_Exercise_:
Determine the number of lines that contain the word "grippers", then state that number and nothing more.
##### Supplied data
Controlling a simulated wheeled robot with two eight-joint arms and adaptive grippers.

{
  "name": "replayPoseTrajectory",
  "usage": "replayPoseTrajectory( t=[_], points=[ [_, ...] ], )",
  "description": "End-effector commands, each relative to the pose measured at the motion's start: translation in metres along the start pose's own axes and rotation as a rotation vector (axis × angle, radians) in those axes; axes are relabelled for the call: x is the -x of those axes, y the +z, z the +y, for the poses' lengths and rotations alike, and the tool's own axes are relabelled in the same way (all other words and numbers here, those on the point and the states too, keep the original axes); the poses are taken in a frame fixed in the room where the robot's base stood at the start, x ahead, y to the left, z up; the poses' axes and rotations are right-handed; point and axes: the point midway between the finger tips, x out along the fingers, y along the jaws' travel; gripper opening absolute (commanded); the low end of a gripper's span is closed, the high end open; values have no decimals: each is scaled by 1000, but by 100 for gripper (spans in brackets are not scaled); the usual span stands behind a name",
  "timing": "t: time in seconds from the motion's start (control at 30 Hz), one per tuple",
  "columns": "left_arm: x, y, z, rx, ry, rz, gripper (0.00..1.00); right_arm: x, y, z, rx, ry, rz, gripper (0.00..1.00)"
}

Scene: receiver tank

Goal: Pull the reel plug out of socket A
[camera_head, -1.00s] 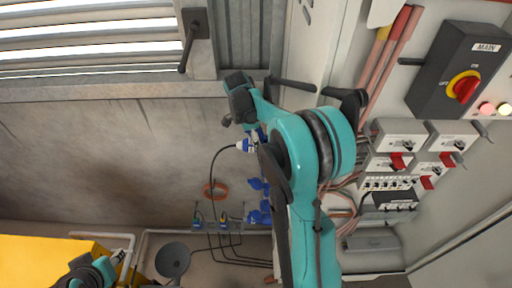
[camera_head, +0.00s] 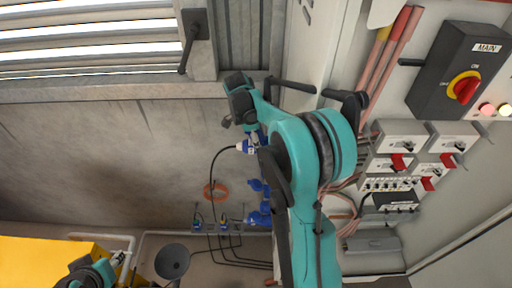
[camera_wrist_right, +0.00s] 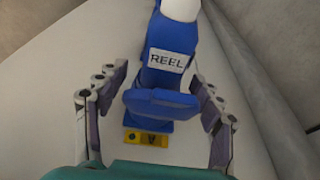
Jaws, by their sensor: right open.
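The blue reel plug (camera_wrist_right: 171,58), with a white "REEL" label and a white end, fills the middle of the right wrist view. It sits in the blue socket A (camera_wrist_right: 158,103), whose raised lid is in front. A yellow plate marked A (camera_wrist_right: 146,138) is below. My right gripper (camera_wrist_right: 160,76) is open, with one finger on each side of the plug and visible gaps. In the head view the plug (camera_head: 244,147) trails a black cable, and my right arm hides most of the socket. My left gripper (camera_head: 119,257) is at the lower left, too small to read.
More blue sockets (camera_head: 258,215) are below on the wall. An orange cable coil (camera_head: 215,190) hangs to their left. Switch boxes (camera_head: 400,135) and the MAIN switch (camera_head: 458,72) are on the right panel. A yellow object (camera_head: 35,262) stands at lower left.

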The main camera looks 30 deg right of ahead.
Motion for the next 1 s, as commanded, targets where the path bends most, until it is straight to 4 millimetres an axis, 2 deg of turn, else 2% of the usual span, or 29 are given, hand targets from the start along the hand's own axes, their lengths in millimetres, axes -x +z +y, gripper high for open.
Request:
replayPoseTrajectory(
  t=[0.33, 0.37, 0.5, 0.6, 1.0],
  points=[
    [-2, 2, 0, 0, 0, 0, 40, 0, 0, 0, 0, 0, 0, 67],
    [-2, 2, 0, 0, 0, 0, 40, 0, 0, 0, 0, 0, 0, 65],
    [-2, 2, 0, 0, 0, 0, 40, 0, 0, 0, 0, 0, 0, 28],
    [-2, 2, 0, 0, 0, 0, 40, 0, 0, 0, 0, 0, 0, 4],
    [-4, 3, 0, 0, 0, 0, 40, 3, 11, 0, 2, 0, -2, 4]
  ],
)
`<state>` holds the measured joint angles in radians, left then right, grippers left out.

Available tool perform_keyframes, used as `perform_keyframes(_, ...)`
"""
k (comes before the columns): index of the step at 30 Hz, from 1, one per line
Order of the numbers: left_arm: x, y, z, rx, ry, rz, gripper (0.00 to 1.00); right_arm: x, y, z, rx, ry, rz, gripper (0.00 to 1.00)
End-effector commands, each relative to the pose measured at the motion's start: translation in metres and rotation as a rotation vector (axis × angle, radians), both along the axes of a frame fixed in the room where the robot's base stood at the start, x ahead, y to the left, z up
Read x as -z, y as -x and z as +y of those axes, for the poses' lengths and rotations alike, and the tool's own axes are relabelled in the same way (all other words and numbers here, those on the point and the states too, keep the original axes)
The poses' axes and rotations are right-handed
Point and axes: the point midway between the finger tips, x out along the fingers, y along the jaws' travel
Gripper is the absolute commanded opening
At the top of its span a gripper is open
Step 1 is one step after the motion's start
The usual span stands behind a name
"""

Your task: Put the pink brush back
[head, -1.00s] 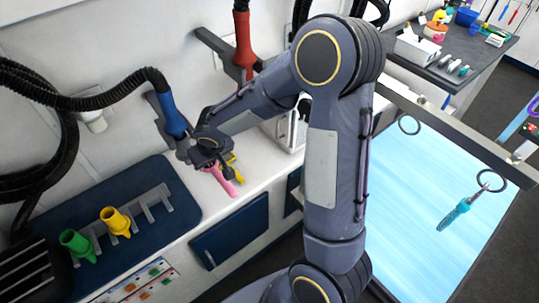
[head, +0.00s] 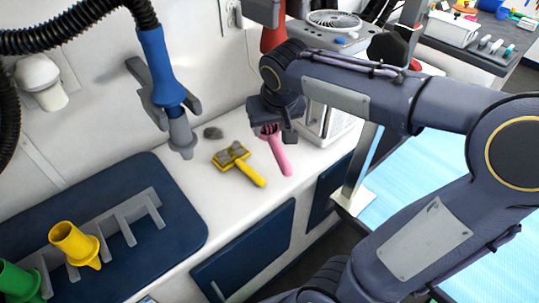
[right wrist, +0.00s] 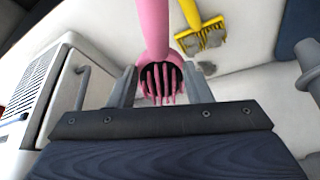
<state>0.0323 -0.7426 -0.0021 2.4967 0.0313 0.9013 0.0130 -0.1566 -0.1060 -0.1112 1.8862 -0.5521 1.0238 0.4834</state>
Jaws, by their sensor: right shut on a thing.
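The pink brush (head: 279,155) has its head between the fingers of my right gripper (head: 270,128), which is shut on it. Its handle points toward the front edge of the white counter (head: 215,195). I cannot tell whether the handle touches the counter. In the right wrist view the pink brush (right wrist: 157,50) shows its dark face with pink bristles between the two fingers. A yellow brush (head: 238,164) lies on the counter just left of it and also shows in the right wrist view (right wrist: 200,35). My left gripper is out of view.
A blue dryer nozzle (head: 163,75) hangs on the wall at the left. A blue mat (head: 150,255) carries a grey rack with yellow (head: 75,245) and green nozzles.

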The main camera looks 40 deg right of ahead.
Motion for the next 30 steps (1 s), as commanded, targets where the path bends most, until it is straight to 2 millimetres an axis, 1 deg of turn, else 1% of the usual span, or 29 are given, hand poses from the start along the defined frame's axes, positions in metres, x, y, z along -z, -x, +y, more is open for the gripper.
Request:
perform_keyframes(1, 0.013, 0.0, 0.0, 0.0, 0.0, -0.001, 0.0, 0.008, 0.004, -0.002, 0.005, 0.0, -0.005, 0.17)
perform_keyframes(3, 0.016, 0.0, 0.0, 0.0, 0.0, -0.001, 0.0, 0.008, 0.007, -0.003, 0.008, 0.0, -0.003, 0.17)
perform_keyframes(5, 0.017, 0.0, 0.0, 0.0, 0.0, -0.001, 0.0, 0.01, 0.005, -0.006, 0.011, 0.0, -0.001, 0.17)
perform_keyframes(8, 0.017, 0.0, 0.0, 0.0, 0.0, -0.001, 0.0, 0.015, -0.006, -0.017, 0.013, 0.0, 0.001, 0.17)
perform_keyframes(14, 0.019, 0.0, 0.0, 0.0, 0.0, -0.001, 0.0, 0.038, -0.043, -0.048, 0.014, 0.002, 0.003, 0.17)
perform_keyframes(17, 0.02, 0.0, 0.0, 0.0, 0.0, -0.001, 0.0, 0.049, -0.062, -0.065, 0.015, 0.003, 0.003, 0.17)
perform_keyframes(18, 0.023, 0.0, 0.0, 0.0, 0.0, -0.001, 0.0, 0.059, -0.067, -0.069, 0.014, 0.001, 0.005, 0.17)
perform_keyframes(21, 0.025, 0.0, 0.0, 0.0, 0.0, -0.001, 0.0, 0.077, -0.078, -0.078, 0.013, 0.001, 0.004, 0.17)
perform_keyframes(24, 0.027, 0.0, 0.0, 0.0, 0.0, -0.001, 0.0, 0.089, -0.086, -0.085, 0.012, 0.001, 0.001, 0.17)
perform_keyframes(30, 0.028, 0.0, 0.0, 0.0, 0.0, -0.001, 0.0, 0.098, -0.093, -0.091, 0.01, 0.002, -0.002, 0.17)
##########
_Completed exercise_:
2